Will FergusonAt least those experiences provided a ready-made backdrop for Ferguson’s first novel, which Penguin Canada will publish in April. “Generica is in many ways taking the piss out of publishing,” says the author. Set in a monolithic publishing house, the novel centres on a mysterious self-help manuscript, “What I Learned on the Mountain,” which a weary editor plucks randomly from the slush pile. Published with no marketing support, “Mountain” rides word of mouth praise to become a full-scale phenomenon. But as a self-help manual, it works a little too well, transforming an entire populace into happy, fulfilled zombies.

Generica was inspired, says Ferguson, by an offhand comment from Terrilee Bulger, a publicist with the sales agency Hornblower Books. “She said that if anyone wrote a self-help book that ever worked, we’d all be in trouble.” Struck by that premise, Ferguson worked on the novel as a “secret project” for more than two years.

Of course, he was busy with other ventures, too. Over the past three-plus years, Ferguson has carved out a career as a Canadian commentator and popularizer of history, with humour titles like Why I Hate Canadians, surveys like Bastards and Boneheads (a ranking of Canada’s prime ministers), and, most recently, his own entry in the Dummies series, Canadian History for Dummies. “I’m always surprised at how little other writers write,” says Ferguson nonchalantly.

At first, he just wanted to write travel guides. After spending five years in Japan in the early 1990s, Ferguson sold The Hitchhiker’s Guide to Japan to Tuttle Publishing in the U.S., and also placed a travel narrative, Hokkaido Highway Blues: Hitchhiking Japan, with Soho Press. But the appeal of travel guides waned (“it’s all the toughest parts of non-fiction, but with none of the reward”), and a fascination with Canadian history and culture emerged. Says Carolyn Swayze, Ferguson’s B.C.-based agent: “He’s such a hardworking author – when he came back from Japan he decided he was going to stay in Canada and be an author of books, and he’s just soldiered on doing that.”

Swayze came on board with Why I Hate Canadians, and has represented Ferguson since then. These days publishers come to them: CDG pitched the author on the Dummies guide, and Penguin Canada originally offered Ferguson a non-fiction project before buying Generica too. For his part, Ferguson says: “Everyone usually criticizes agents, but I think a good agent is a godsend to a writer.”
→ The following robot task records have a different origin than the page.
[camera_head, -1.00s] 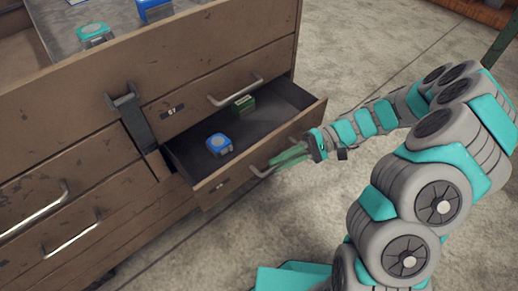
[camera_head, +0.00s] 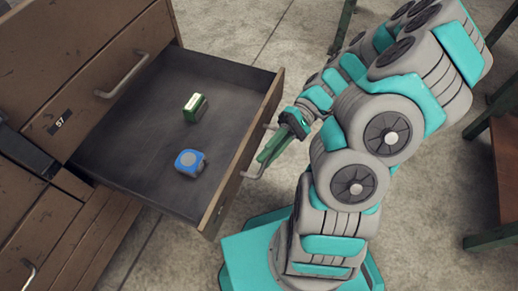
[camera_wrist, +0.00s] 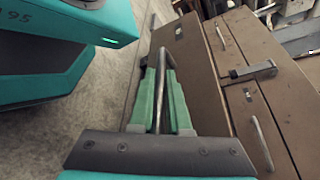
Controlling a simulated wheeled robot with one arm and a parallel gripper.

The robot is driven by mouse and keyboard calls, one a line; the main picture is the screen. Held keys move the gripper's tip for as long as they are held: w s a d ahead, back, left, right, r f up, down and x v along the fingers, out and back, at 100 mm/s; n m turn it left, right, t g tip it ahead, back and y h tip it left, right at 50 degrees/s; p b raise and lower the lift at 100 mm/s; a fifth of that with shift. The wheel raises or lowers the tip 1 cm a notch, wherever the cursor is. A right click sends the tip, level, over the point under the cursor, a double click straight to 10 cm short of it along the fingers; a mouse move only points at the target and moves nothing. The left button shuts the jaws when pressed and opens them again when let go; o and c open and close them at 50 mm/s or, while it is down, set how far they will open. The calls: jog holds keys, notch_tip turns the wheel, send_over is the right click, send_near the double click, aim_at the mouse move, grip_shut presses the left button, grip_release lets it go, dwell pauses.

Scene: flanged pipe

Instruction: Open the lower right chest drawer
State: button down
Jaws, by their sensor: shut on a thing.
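The lower right drawer (camera_head: 228,92) of the brown chest stands well open in the head view. Inside it lie a blue tape-measure-like item (camera_head: 190,162) and a small green box (camera_head: 195,107). My gripper (camera_head: 264,158) is at the drawer's front, its green fingers shut on the metal drawer handle (camera_head: 252,173). In the wrist view the green fingers (camera_wrist: 160,100) lie on both sides of the handle bar (camera_wrist: 160,85). The fingers hide part of the handle.
The drawer above (camera_head: 110,60) is shut, with its own handle (camera_head: 122,75). A dark latch bracket (camera_head: 22,150) sits left of the open drawer. A table or bench with green legs (camera_head: 495,165) stands at the right. Concrete floor (camera_head: 215,28) shows behind the drawer.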

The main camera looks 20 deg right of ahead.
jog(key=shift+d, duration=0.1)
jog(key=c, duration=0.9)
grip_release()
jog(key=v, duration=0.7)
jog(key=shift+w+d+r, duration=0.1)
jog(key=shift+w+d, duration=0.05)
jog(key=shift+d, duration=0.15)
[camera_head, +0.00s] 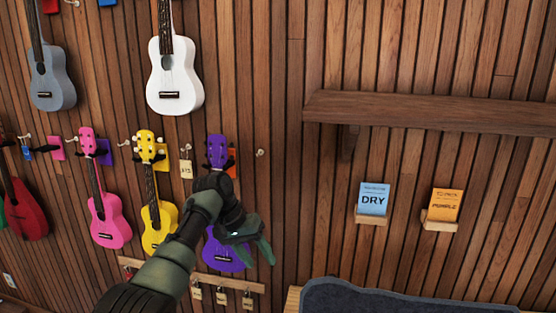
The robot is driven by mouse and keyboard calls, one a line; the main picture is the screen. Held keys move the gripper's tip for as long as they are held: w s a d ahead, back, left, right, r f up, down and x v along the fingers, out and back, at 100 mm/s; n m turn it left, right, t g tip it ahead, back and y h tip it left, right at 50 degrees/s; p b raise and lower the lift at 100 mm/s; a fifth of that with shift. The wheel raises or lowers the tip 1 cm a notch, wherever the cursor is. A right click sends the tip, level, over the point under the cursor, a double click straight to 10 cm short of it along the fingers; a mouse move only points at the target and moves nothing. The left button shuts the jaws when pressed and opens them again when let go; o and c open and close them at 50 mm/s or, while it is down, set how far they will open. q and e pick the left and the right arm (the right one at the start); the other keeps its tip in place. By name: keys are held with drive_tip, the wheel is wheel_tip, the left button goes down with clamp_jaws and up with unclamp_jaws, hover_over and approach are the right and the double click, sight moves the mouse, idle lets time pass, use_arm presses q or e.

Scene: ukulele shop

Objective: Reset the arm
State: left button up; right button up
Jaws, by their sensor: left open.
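My left arm comes in from the bottom left, and its gripper (258,243) is open with nothing seen between its fingers. It is in front of the purple ukulele (218,150) on the wall and hides part of that ukulele's body. I cannot tell whether they touch. The yellow ukulele (151,212) hangs just left of my forearm, and the pink ukulele (107,215) hangs farther left. My right gripper is not in view.
A white ukulele (175,82) and a grey one (50,85) hang above. A wooden shelf (430,112) juts out at right, above a blue DRY card (373,197) and an orange card (445,205). A dark mat (400,300) lies at bottom right. The wall between is clear.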

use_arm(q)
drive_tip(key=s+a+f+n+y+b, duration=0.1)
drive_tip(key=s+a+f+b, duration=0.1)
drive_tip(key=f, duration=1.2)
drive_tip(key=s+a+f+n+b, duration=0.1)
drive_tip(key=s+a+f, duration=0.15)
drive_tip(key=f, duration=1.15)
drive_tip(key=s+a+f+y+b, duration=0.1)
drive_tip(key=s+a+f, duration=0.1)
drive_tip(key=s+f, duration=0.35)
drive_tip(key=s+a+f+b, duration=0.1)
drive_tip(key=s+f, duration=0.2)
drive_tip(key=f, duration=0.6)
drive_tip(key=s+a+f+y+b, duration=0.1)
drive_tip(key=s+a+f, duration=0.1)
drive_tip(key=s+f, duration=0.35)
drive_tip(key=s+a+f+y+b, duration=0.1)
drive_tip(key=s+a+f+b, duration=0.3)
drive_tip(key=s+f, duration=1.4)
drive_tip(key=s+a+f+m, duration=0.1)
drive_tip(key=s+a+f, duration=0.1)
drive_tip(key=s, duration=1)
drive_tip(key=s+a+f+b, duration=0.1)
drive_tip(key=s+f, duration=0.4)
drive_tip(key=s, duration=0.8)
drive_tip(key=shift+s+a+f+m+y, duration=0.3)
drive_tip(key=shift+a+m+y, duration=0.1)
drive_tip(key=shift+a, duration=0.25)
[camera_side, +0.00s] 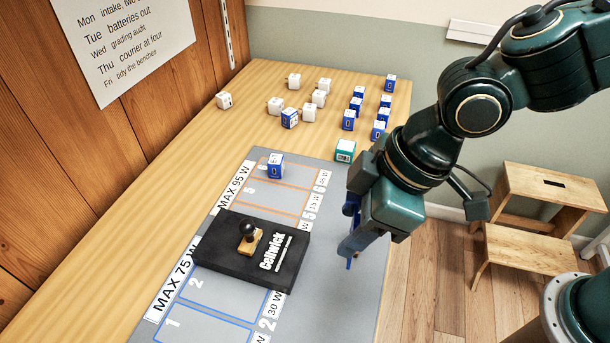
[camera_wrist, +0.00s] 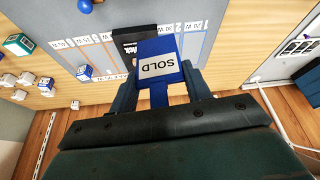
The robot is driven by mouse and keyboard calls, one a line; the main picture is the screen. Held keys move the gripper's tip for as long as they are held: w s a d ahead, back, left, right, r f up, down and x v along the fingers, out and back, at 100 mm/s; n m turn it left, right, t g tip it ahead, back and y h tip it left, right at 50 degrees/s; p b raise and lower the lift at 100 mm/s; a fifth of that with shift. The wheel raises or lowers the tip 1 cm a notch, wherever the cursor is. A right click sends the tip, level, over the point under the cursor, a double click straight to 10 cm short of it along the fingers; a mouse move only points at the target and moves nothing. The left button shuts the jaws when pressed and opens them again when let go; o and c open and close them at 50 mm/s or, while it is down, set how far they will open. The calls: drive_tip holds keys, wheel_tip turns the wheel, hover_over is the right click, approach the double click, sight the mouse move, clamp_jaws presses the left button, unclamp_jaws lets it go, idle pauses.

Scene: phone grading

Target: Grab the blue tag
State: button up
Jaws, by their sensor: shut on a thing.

That may be why agenting is more or less unscathed in Generica, which flings barbs at editors (overworked and cynical), authors (murderous), publicists (impossibly perky), and execs (lazy and vain). “I think Will has based it on situations more than on specific characters,” says Penguin editor Michael Schellenberg. But he and Ferguson also took care to avoid an in-joke feel: the author had originally planned to call Generica “It Came from the Slush Pile,” but the term was thought to be too specific to the industry.

To promote the novel, Ferguson will tour Canada with three other Penguin authors, in the company’s “Pure Fiction” campaign. And not surprisingly, he’s already busy with future projects, too, including another humour title for Douglas & McIntyre. How to Be a Canadian, to be written with brother Ian (who works with the Second City comedy troupe in Toronto), is scheduled for fall 2001 publication.

Penguin also has an option on another Ferguson novel, and on a non-fiction title – but details on the latter are not forthcoming. “I think I’m taking a big break from history,” says Ferguson. “I’m exhausted. I don’t have any research assistants.” As for fiction? “It was a lot of fun. Creatively, it was very tough, but the lack of research was wonderful.”

But while his appetite may have been whetted, Ferguson has little taste – as a writer or a reader – for self-consciously literary fiction. “I don’t come from a la-di-da, let’s stroke my chin and muse about the world school of writing. A lot of writers just assume the reader will stick with them…. If you want to be a writer, you write books that people want to read.”